**EXERCISE DIRECTIONS**
In the material below, repeat only the lines from the one that holds "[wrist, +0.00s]" through the final line, exactly as they stand.

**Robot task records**
● ● ● ● ● ● ●

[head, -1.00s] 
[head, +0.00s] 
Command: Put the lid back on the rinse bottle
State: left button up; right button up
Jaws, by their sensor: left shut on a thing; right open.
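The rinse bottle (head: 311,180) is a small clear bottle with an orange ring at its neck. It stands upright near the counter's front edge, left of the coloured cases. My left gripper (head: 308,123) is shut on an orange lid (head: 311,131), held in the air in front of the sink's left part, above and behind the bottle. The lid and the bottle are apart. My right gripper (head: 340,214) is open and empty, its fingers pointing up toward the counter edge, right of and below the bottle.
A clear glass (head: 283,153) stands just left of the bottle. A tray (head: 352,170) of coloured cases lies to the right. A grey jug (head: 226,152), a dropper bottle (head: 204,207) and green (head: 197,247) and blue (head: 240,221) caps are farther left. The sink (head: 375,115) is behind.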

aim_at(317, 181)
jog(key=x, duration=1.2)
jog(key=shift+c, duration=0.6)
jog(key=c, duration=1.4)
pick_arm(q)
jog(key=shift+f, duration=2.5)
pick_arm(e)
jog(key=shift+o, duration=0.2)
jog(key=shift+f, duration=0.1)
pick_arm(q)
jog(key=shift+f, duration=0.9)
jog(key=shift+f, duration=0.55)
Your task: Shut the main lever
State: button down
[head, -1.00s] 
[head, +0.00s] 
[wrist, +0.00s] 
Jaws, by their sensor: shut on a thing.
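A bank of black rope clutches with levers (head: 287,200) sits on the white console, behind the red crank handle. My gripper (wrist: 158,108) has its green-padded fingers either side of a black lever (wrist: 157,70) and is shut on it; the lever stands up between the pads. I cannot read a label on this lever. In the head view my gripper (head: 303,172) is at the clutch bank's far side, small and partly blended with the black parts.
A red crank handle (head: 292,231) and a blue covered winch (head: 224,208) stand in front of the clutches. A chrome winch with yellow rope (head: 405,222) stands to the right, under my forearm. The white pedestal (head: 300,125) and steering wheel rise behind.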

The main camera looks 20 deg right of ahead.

● ● ● ● ● ● ●

**RESULT FOR THIS EXERCISE**
[wrist, +0.00s] 
Jaws, by their sensor: shut on a thing.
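A bank of black rope clutches with levers (head: 287,200) sits on the white console, behind the red crank handle. My gripper (wrist: 158,108) has its green-padded fingers either side of a black lever (wrist: 157,70) and is shut on it; the lever stands up between the pads. I cannot read a label on this lever. In the head view my gripper (head: 303,172) is at the clutch bank's far side, small and partly blended with the black parts.
A red crank handle (head: 292,231) and a blue covered winch (head: 224,208) stand in front of the clutches. A chrome winch with yellow rope (head: 405,222) stands to the right, under my forearm. The white pedestal (head: 300,125) and steering wheel rise behind.

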The main camera looks 20 deg right of ahead.

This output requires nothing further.